Blaze Aid camp administrator Wendie Wilkie was running the Corryong operation with two other volunteers, keeping track of 60 to 80 people daily.
“It’s complicated but we need to see how many people we have, how many properties we can reach, as well as trying to keep some continuity of teams on properties, so there’s not a brand new group each day — which would be hard for the farmer to handle,” she said.
“We have about 12 or 14 backpackers and they're really enjoying it because now they can meet a lot of Australian people and learn about Australian farming, whereas before they would have only met other backpackers.
“The local Lions Club ladies do the majority of cooking at night but it is quite tiring for them and we're looking for people who can organise the kitchen — we have plenty of people who can help but what we need is someone who is used to catering for a large group, who knows what to cook and how much.”
She said although the hearts of people who send food, clothing and goods are in the right place, it creates more problems as it not often needed.
Without doubt the recovery process will take years, but Blaze Aid — with its limited resources and total reliance on volunteers — is only planning another six months at Corryong.
On the drive out of town at 7.30 am the next day I was struck by the carpet of green, of nature beginning her own recovery by masking the starkness of charred trees and blackened paddocks and countryside with new life.
Sitting beside me, second-time volunteer and recent retiree Geoff Bray from Shepparton explained what had brought him to Corryong instead of enjoying a long weekend in the comfort of his own home.
“It gives you a little bit of self-satisfaction in that you can help someone out who's lost everything,” he said.Geoff also volunteered in mid-February and said on that trip Blaze Aid was feeding more than 90 volunteers every night.
“Volunteers vary from retired farmers to schoolteachers, doctors, airline pilots and university students — and backpackers, who are coming onto the scene with the new visa arrangements. So basically, every walk of life.”
As soon as we reached our ‘work site’ we see the family’s home — the one oasis of civilisation in landscape that was such a stark reminder of what had happened here.
The farmers who live there had been told their house was gone. Surrounding sheds were gone, their pine tree windbreaks had not a single piece of green left and you could see the fire’s high tide mark, where it had licked trees at the gate before inexplicably heading in another direction.
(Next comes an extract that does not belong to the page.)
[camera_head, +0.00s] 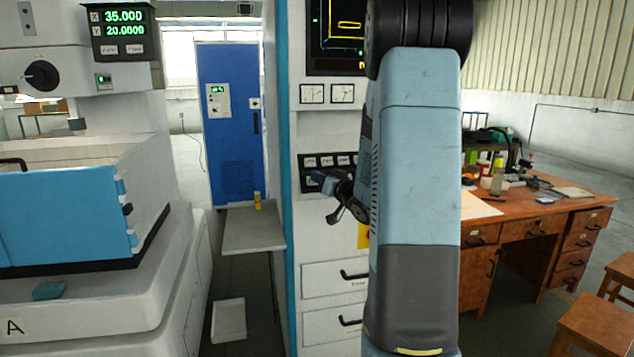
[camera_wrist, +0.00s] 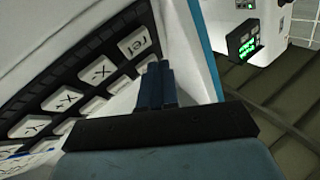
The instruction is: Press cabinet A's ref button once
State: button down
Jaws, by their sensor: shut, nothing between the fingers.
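The ref button (camera_wrist: 133,43) is a white key with a "ref" label, at the near end of a dark keypad in the wrist view. In the head view the keypad (camera_head: 311,160) is a dark panel on the front of the white control cabinet (camera_head: 315,225). My gripper (camera_wrist: 158,70) is shut and empty. Its dark fingertips are just right of and below the ref button in the wrist view; I cannot tell whether they touch any key. In the head view my gripper (camera_head: 322,180) is at the keypad's lower edge, and my arm hides the keypad's right part.
The machine marked A (camera_head: 15,327) stands left, with a green-digit readout (camera_head: 124,24). A grey shelf (camera_head: 245,232) juts out left of the cabinet. A wooden desk (camera_head: 535,205) stands right.

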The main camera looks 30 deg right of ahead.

Turning full circle as I stood in their yard I could not even imagine what this looked like at the height of the bushfires; the owners said when they fled, the hills around them were pulsing red.
Our small team were all clad in hi-vis tops with heads encased in earmuffs and safety goggles and we began to work.
I could not see myself doing this, day-in and day-out — but the farmer was.
I think we all agreed by the end of the day I had no future as a fencer; but I had successfully helped to level posts and run wire.
It was physically draining but by 4 pm there was an inner sense of achievement — and an overwhelming sense of admiration for the farmer’s life.
And yes, Geoff Bray had been right, I knew we had helped someone in need.
Back at Blaze Aid HQ I signed out, sorry I could not stay another day.
For many of those who volunteer, the trip wasn’t just about mending fences, it was about building bridges with our country cousins. The ones who grow our food and fibre, the ones hidden behind supermarket shelves, the ones too few of us in the cities understand.